Un contexte agricole en mutation

Selon les données du ministère de l'Agriculture, la moyenne d'âge des agriculteurs français s'élève actuellement à 58 ans. Cette situation laisse présager un important changement de mains des terres agricoles dans les années à venir. On estime qu'un cinquième de la surface agricole utile (SAU) française changera de propriétaire d'ici 2030, soit environ 5 millions d'hectares. Cette transition générationnelle représente une opportunité unique de réorienter le modèle agricole français vers des pratiques plus durables et de favoriser l'installation de nouveaux agriculteurs. Cependant, elle s'accompagne également de nombreux défis, notamment en termes d'accès au foncier pour les jeunes agriculteurs.

Les obstacles à l'installation des nouveaux agriculteurs

L'accès au foncier constitue l'un des principaux freins à l'installation des nouveaux agriculteurs. Le prix des terres agricoles a connu une augmentation significative ces dernières années, rendant leur acquisition de plus en plus difficile pour les jeunes agriculteurs ne disposant pas d'un capital de départ conséquent.
Année Prix moyen des terres et prés libres non bâtis (€/ha)
2010 5 230
2015 5 910
2020 6 270
De plus, la concentration croissante des exploitations agricoles rend l'accès aux terres encore plus complexe pour les nouveaux entrants.
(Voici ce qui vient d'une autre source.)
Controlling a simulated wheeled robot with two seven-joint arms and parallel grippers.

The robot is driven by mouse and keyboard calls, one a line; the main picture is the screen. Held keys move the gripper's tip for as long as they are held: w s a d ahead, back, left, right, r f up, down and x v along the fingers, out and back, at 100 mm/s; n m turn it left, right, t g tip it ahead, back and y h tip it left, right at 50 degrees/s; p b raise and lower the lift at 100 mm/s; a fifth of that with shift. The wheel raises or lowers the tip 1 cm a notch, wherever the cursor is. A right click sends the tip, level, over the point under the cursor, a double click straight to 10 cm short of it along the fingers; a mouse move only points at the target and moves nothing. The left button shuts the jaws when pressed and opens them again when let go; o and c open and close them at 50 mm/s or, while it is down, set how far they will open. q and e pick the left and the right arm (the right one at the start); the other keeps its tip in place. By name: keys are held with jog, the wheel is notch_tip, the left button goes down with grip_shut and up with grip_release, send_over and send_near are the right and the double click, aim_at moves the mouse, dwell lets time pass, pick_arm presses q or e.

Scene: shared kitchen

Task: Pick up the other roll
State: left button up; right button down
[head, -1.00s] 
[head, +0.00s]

Les exploitations de grande taille, disposant de capacités financières plus importantes, sont souvent mieux positionnées pour acquérir les terres libérées par les départs en retraite.
"J'ai réussi ce passage en bio et mes dix dernières années ont été heureuses, alors quand l'âge de la retraite est arrivé, il était hors de question que le travail d'une vie soit démantelé et que ma ferme parte à l'agrandissement, faute de repreneur. Mes terres, je les avais dans la peau. Comme nombre d'agriculteurs, mes parents me les avaient transmises." Loïc Gaudin, ferme de Duptière

Des solutions pour faciliter la reprise de terres familiales

Le portage foncier

Le portage foncier est l'une des solutions envisagées pour faciliter la reprise de terres familiales par les jeunes agriculteurs. Il consiste à faire porter la propriété foncière par des organismes publics ou privés, permettant ainsi aux nouveaux installés de louer les terres dans un premier temps, avant d'en devenir propriétaires à terme.

Les aides financières à l'installation

Les pouvoirs publics ont mis en place différentes aides financières pour soutenir l'installation des jeunes agriculteurs, comme la Dotation Jeune Agriculteur (DJA). Cependant, ces dispositifs ne bénéficient qu'à une minorité d'installations, en raison de critères d'éligibilité parfois trop restrictifs (surface, rentabilité, âge).

Une politique publique volontariste

Au-delà des outils existants, il apparaît nécessaire de mettre en place une politique publique volontariste pour accompagner la transmission des terres agricoles et favoriser l'installation de nouveaux agriculteurs. Cela passe notamment par une meilleure régulation du marché foncier, une adaptation des dispositifs d'aide à la diversité des projets d'installation, et un accompagnement renforcé des cédants et des repreneurs. La reprise de terres familiales constitue un enjeu majeur pour l'avenir de l'agriculture française. Face aux défis économiques et sociaux que pose cette transition générationnelle, il est essentiel de mettre en place des solutions adaptées pour faciliter l'accès au foncier des nouveaux agriculteurs et préserver la vitalité des territoires ruraux.